Topological molecular architectures play a crucial role in the self-assembly of amphiphilic block copolymers. Many characteristics of macromolecules originate from the special properties of the ends of molecules. Herein, we synthesized well-defined cyclic block copolymers bearing hydrophobic azobenzene and hydrophilic carboxyl moieties in their side-chains, cyclic-PBHME_m-b-PAA_n, via sequential atom transfer radical polymerization (ATRP) and intramolecular Cu(I)-catalyzed azide/alkyne cycloaddition (CuAAC) cyclization reaction followed by the selective hydrolysis of tert-butyl ester.
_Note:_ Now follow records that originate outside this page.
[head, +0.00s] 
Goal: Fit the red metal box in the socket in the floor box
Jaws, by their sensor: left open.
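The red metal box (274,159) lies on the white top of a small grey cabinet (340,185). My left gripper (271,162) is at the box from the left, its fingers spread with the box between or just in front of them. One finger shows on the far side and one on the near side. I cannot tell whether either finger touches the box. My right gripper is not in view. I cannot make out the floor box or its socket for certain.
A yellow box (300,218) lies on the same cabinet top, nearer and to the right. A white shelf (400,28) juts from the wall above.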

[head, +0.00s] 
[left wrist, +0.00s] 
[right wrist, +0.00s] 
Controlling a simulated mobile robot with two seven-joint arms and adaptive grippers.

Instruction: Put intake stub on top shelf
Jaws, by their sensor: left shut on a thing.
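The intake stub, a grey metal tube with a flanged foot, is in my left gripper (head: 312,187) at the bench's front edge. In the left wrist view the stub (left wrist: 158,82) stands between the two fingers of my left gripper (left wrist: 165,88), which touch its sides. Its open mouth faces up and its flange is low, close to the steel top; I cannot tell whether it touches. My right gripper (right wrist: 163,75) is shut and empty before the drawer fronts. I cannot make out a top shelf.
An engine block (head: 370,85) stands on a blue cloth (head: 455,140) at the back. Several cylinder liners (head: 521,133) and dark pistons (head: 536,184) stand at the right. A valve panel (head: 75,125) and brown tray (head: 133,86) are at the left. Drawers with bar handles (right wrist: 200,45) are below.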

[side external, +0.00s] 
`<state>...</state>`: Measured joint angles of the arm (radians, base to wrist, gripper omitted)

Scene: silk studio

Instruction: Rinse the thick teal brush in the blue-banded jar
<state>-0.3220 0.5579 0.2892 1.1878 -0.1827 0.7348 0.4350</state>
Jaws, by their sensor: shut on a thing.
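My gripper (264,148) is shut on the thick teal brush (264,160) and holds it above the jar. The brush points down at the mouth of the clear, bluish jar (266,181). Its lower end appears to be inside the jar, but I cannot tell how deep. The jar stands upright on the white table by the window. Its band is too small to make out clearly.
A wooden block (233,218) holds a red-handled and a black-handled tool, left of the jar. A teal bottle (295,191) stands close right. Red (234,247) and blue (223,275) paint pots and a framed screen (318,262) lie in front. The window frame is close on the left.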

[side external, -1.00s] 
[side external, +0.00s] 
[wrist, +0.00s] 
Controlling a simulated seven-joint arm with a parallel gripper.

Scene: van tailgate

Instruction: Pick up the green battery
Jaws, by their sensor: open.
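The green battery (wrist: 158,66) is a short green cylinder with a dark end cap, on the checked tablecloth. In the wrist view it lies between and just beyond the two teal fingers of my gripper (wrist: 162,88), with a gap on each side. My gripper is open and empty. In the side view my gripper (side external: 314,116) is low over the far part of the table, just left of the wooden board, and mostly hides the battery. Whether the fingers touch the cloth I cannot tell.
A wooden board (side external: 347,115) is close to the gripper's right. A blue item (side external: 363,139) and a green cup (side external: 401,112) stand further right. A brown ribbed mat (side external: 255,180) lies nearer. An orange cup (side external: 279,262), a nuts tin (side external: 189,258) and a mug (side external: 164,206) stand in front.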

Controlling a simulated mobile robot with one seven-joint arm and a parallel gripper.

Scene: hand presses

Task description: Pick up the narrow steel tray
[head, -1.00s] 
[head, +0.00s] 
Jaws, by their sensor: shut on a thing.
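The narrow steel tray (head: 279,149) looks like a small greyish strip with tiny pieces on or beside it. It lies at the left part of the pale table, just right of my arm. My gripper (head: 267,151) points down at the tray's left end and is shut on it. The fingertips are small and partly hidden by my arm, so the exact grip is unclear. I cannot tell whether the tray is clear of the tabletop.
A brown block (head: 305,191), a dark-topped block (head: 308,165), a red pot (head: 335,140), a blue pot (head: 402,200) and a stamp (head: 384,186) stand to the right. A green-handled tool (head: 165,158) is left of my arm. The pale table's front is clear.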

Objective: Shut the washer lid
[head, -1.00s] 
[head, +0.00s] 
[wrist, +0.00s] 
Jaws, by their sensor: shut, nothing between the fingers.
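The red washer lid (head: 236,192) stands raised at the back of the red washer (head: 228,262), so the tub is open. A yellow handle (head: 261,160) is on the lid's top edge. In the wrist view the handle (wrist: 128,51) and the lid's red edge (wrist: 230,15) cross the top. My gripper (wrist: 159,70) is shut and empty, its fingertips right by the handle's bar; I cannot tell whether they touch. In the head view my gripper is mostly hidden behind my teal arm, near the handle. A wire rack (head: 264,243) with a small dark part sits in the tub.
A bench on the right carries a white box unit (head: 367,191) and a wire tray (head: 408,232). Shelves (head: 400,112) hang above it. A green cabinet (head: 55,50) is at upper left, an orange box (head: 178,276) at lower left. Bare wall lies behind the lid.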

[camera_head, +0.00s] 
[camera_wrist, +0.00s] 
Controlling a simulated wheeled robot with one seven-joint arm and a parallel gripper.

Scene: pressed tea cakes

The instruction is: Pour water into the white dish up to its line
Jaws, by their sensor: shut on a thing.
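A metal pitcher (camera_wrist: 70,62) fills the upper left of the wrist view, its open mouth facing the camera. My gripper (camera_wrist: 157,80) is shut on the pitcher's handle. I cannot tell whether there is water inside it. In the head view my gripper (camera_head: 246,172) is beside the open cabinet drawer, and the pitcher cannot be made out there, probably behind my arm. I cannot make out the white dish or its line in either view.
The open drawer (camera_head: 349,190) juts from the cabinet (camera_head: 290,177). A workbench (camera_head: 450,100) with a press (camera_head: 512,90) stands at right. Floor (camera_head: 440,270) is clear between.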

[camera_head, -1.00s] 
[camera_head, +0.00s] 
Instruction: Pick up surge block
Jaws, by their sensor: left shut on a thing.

The successful synthesis of the amphiphilic block copolymers was fully characterized via conventional gel permeation chromatography, triple detection gel permeation chromatography, nuclear magnetic resonance, Fourier transform infrared spectroscopy, and matrix-assisted laser desorption ionization time-of-flight mass spectrometry. Via investigating the properties of the cyclic polymer, we observed that the cyclic structure displayed faster photoisomerization in solution than its linear precursor. Moreover, the cyclic copolymer exhibits larger changes in the size and morphology of the self-assembled aggregates upon 365 nm light irradiation as compared to its linear counterpart. These interesting findings show that the topological cyclic architecture greatly affects the photoisomerization of azobenzene and copolymeric packing behavior in micellar aggregates.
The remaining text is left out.